Give every line of the data again, unchanged, but with no pictures.

** begin ITEMS **

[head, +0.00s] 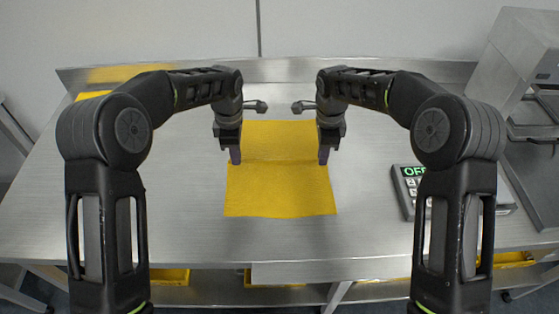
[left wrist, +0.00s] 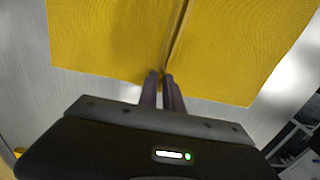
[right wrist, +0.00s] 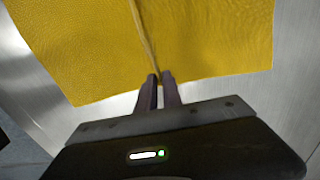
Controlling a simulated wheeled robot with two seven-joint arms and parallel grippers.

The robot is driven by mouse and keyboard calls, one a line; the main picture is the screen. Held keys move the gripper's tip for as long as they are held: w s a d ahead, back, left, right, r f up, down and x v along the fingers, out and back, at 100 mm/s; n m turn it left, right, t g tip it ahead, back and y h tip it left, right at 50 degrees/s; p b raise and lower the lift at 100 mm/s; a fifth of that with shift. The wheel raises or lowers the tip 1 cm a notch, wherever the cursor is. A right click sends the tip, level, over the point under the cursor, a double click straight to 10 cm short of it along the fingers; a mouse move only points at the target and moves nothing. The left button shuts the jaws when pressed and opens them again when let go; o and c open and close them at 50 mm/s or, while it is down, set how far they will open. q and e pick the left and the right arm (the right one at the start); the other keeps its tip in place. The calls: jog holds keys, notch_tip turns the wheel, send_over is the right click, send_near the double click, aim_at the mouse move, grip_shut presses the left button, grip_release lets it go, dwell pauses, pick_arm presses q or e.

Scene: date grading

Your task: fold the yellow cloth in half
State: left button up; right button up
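The yellow cloth (head: 281,190) lies spread on the steel table, with a raised crease running left to right across its middle. The near and far parts lie on either side of this crease. My left gripper (head: 235,157) is at the left end of the crease; in the left wrist view its fingers (left wrist: 163,78) are close together with the pinched ridge between their tips. My right gripper (head: 324,157) is at the right end; in the right wrist view its fingers (right wrist: 160,78) close on the ridge the same way. The cloth's far left and right edges are partly hidden by my grippers.
The steel table (head: 190,225) is clear around the cloth. A scale (head: 408,180) with a green "OFF" display stands to the right, partly behind my right arm. A steel machine (head: 520,60) stands at the far right. A yellow item (head: 120,73) lies at the back left.

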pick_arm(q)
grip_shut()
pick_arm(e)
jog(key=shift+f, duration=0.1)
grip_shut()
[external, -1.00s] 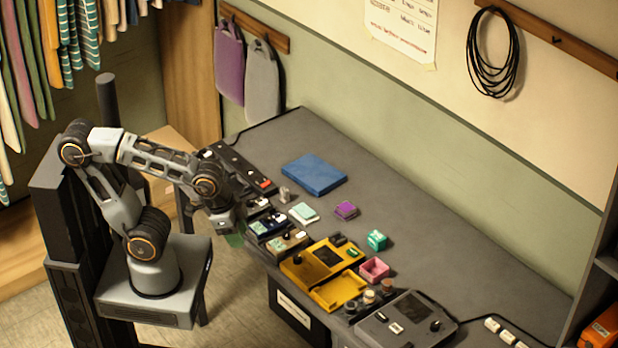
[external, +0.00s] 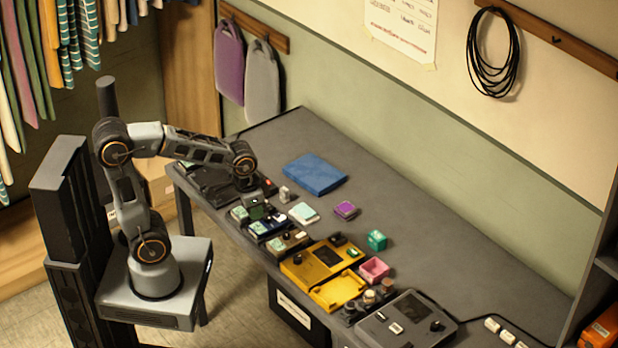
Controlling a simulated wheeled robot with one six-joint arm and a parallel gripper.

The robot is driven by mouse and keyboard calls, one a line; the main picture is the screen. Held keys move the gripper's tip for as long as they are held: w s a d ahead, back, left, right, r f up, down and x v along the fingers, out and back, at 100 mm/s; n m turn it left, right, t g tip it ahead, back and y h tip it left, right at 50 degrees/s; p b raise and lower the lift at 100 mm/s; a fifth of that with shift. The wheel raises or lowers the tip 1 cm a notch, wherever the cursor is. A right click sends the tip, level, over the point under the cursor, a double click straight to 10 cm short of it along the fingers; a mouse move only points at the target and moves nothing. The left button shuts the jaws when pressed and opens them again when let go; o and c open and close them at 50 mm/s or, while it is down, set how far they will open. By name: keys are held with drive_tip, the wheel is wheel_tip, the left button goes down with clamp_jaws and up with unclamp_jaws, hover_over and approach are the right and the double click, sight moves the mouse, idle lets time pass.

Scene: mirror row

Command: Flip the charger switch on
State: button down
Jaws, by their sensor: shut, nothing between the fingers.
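A long black unit (external: 212,184) lies along the left end of the table, with a small red-orange part (external: 270,181) near its right end; it looks like the charger, but its switch and the switch position are too small to tell. My forearm and wrist cover part of it. My gripper (external: 256,210) points down just in front of the unit's right end, over a row of small dark devices (external: 268,228) with pale green and white parts. Its fingers are shut and empty. I cannot tell whether the tips touch anything.
A blue folded cloth or pad (external: 315,174) lies behind. A small grey piece (external: 285,194), a pale green block (external: 304,213) and a purple block (external: 345,210) stand close to the right. A yellow case (external: 322,262) is further right. The table's back is clear.

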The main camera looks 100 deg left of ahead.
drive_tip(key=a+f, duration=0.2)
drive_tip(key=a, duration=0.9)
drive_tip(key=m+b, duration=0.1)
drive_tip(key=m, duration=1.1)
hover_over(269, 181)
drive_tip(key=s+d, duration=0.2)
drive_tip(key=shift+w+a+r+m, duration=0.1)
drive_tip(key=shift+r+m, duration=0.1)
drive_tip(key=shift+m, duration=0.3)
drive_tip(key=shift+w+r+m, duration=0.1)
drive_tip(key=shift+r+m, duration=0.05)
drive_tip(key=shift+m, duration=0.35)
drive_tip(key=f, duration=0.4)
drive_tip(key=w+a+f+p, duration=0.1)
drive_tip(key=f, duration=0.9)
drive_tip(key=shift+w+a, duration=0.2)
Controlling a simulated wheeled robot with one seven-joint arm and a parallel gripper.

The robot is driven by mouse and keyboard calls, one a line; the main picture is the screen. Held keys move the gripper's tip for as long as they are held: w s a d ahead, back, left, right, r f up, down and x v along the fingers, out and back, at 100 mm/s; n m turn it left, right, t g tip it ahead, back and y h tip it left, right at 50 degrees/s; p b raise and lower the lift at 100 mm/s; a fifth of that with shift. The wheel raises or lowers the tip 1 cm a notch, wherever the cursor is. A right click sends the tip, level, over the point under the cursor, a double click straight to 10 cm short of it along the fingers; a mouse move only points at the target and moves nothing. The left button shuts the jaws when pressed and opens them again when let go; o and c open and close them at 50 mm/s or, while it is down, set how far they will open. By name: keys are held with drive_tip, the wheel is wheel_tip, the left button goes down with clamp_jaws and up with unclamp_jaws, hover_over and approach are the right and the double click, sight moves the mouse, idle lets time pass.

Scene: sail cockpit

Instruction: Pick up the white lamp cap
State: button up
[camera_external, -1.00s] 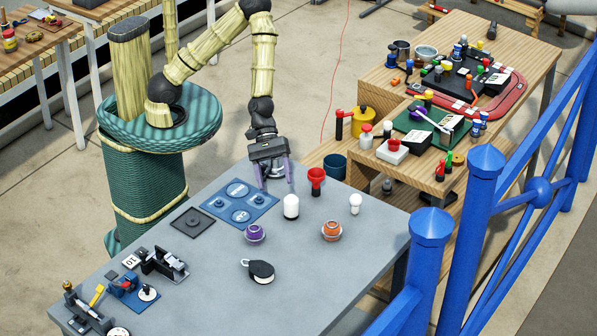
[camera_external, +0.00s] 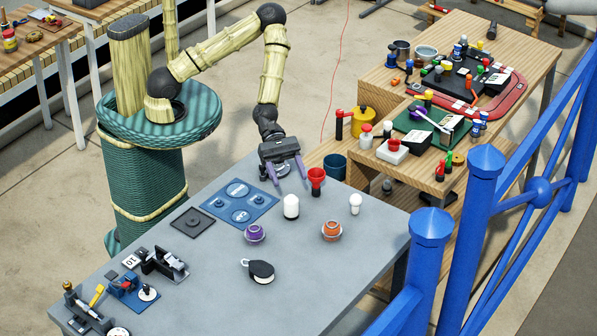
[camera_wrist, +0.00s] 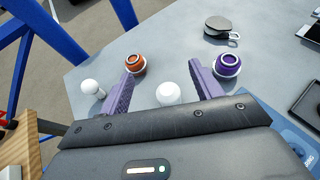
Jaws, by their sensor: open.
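The white lamp cap (camera_external: 291,207) stands upright on the grey table, a rounded white cylinder. It also shows in the wrist view (camera_wrist: 169,94), between and beyond my fingers, its lower part partly hidden by the gripper body. My gripper (camera_external: 288,180) is open and empty, with purple fingers pointing down, just behind the lamp cap and apart from it. In the wrist view my gripper (camera_wrist: 160,85) has its two fingers spread on either side of the cap's line.
A red funnel-like cup (camera_external: 316,180) stands close right of my gripper. A white bulb (camera_external: 355,203), an orange cup (camera_external: 332,230), a purple cup (camera_external: 254,233) and a black pulley block (camera_external: 260,271) surround the cap. A blue mat (camera_external: 262,206) lies left.

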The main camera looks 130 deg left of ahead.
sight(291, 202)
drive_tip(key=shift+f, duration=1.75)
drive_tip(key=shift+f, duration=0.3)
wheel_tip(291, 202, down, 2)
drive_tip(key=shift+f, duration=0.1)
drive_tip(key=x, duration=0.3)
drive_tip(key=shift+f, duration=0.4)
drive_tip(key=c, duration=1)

** end ITEMS **

● FULL OUTPUT:
[head, +0.00s] 
[left wrist, +0.00s] 
[right wrist, +0.00s] 
Controlling a simulated wheeled robot with two seven-joint arms and parallel grippers.

The robot is driven by mouse and keyboard calls, one a line; the main picture is the screen. Held keys move the gripper's tip for as long as they are held: w s a d ahead, back, left, right, r f up, down and x v along the fingers, out and back, at 100 mm/s; n m turn it left, right, t g tip it ahead, back and y h tip it left, right at 50 degrees/s; p b raise and lower the lift at 100 mm/s; a fifth of that with shift. The wheel raises or lowers the tip 1 cm a notch, wherever the cursor is. A right click sends the tip, level, over the point under the cursor, a double click straight to 10 cm short of it along the fingers; a mouse move only points at the target and moves nothing. The left button shuts the jaws when pressed and opens them again when let go; o and c open and close them at 50 mm/s or, while it is down, set how far they will open. q and e pick the left and the right arm (the right one at the start); the other keeps its tip in place. The calls: jog holds keys, notch_tip turns the wheel, send_over is the right click, send_near the double click, aim_at the mouse move, grip_shut presses the left button, grip_release lets it go, dwell pauses, pick_arm presses q or e.

Scene: date grading

Your task: fold the yellow cloth in half
State: left button up; right button up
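The yellow cloth (head: 281,190) lies spread on the steel table, with a raised crease running left to right across its middle. The near and far parts lie on either side of this crease. My left gripper (head: 235,157) is at the left end of the crease; in the left wrist view its fingers (left wrist: 163,78) are close together with the pinched ridge between their tips. My right gripper (head: 324,157) is at the right end; in the right wrist view its fingers (right wrist: 160,78) close on the ridge the same way. The cloth's far left and right edges are partly hidden by my grippers.
The steel table (head: 190,225) is clear around the cloth. A scale (head: 408,180) with a green "OFF" display stands to the right, partly behind my right arm. A steel machine (head: 520,60) stands at the far right. A yellow item (head: 120,73) lies at the back left.

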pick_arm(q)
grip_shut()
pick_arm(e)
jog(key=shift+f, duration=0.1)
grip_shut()
[external, -1.00s] 
[external, +0.00s] 
Controlling a simulated wheeled robot with one six-joint arm and a parallel gripper.

The robot is driven by mouse and keyboard calls, one a line; the main picture is the screen. Held keys move the gripper's tip for as long as they are held: w s a d ahead, back, left, right, r f up, down and x v along the fingers, out and back, at 100 mm/s; n m turn it left, right, t g tip it ahead, back and y h tip it left, right at 50 degrees/s; p b raise and lower the lift at 100 mm/s; a fifth of that with shift. The wheel raises or lowers the tip 1 cm a notch, wherever the cursor is. A right click sends the tip, level, over the point under the cursor, a double click straight to 10 cm short of it along the fingers; a mouse move only points at the target and moves nothing. The left button shuts the jaws when pressed and opens them again when let go; o and c open and close them at 50 mm/s or, while it is down, set how far they will open. By name: keys are held with drive_tip, the wheel is wheel_tip, the left button goes down with clamp_jaws and up with unclamp_jaws, hover_over and approach are the right and the double click, sight moves the mouse, idle lets time pass.

Scene: mirror row

Command: Flip the charger switch on
State: button down
Jaws, by their sensor: shut, nothing between the fingers.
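A long black unit (external: 212,184) lies along the left end of the table, with a small red-orange part (external: 270,181) near its right end; it looks like the charger, but its switch and the switch position are too small to tell. My forearm and wrist cover part of it. My gripper (external: 256,210) points down just in front of the unit's right end, over a row of small dark devices (external: 268,228) with pale green and white parts. Its fingers are shut and empty. I cannot tell whether the tips touch anything.
A blue folded cloth or pad (external: 315,174) lies behind. A small grey piece (external: 285,194), a pale green block (external: 304,213) and a purple block (external: 345,210) stand close to the right. A yellow case (external: 322,262) is further right. The table's back is clear.

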The main camera looks 100 deg left of ahead.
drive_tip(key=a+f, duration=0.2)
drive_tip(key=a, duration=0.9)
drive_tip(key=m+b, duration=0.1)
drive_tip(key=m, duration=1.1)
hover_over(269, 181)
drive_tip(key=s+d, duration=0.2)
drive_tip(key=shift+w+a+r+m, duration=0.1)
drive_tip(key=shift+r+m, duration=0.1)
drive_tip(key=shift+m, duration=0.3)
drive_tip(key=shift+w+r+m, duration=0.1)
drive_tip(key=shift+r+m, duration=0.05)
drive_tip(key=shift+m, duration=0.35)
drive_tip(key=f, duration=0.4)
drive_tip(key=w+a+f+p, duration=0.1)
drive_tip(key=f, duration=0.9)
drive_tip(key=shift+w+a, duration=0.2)
Controlling a simulated wheeled robot with one seven-joint arm and a parallel gripper.

The robot is driven by mouse and keyboard calls, one a line; the main picture is the screen. Held keys move the gripper's tip for as long as they are held: w s a d ahead, back, left, right, r f up, down and x v along the fingers, out and back, at 100 mm/s; n m turn it left, right, t g tip it ahead, back and y h tip it left, right at 50 degrees/s; p b raise and lower the lift at 100 mm/s; a fifth of that with shift. The wheel raises or lowers the tip 1 cm a notch, wherever the cursor is. A right click sends the tip, level, over the point under the cursor, a double click straight to 10 cm short of it along the fingers; a mouse move only points at the target and moves nothing. The left button shuts the jaws when pressed and opens them again when let go; o and c open and close them at 50 mm/s or, while it is down, set how far they will open. By name: keys are held with drive_tip, the wheel is wheel_tip, the left button goes down with clamp_jaws and up with unclamp_jaws, hover_over and approach are the right and the double click, sight moves the mouse, idle lets time pass.

Scene: sail cockpit

Instruction: Pick up the white lamp cap
State: button up
[camera_external, -1.00s] 
[camera_external, +0.00s] 
[camera_wrist, +0.00s] 
Jaws, by their sensor: open.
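The white lamp cap (camera_external: 291,207) stands upright on the grey table, a rounded white cylinder. It also shows in the wrist view (camera_wrist: 169,94), between and beyond my fingers, its lower part partly hidden by the gripper body. My gripper (camera_external: 288,180) is open and empty, with purple fingers pointing down, just behind the lamp cap and apart from it. In the wrist view my gripper (camera_wrist: 160,85) has its two fingers spread on either side of the cap's line.
A red funnel-like cup (camera_external: 316,180) stands close right of my gripper. A white bulb (camera_external: 355,203), an orange cup (camera_external: 332,230), a purple cup (camera_external: 254,233) and a black pulley block (camera_external: 260,271) surround the cap. A blue mat (camera_external: 262,206) lies left.

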The main camera looks 130 deg left of ahead.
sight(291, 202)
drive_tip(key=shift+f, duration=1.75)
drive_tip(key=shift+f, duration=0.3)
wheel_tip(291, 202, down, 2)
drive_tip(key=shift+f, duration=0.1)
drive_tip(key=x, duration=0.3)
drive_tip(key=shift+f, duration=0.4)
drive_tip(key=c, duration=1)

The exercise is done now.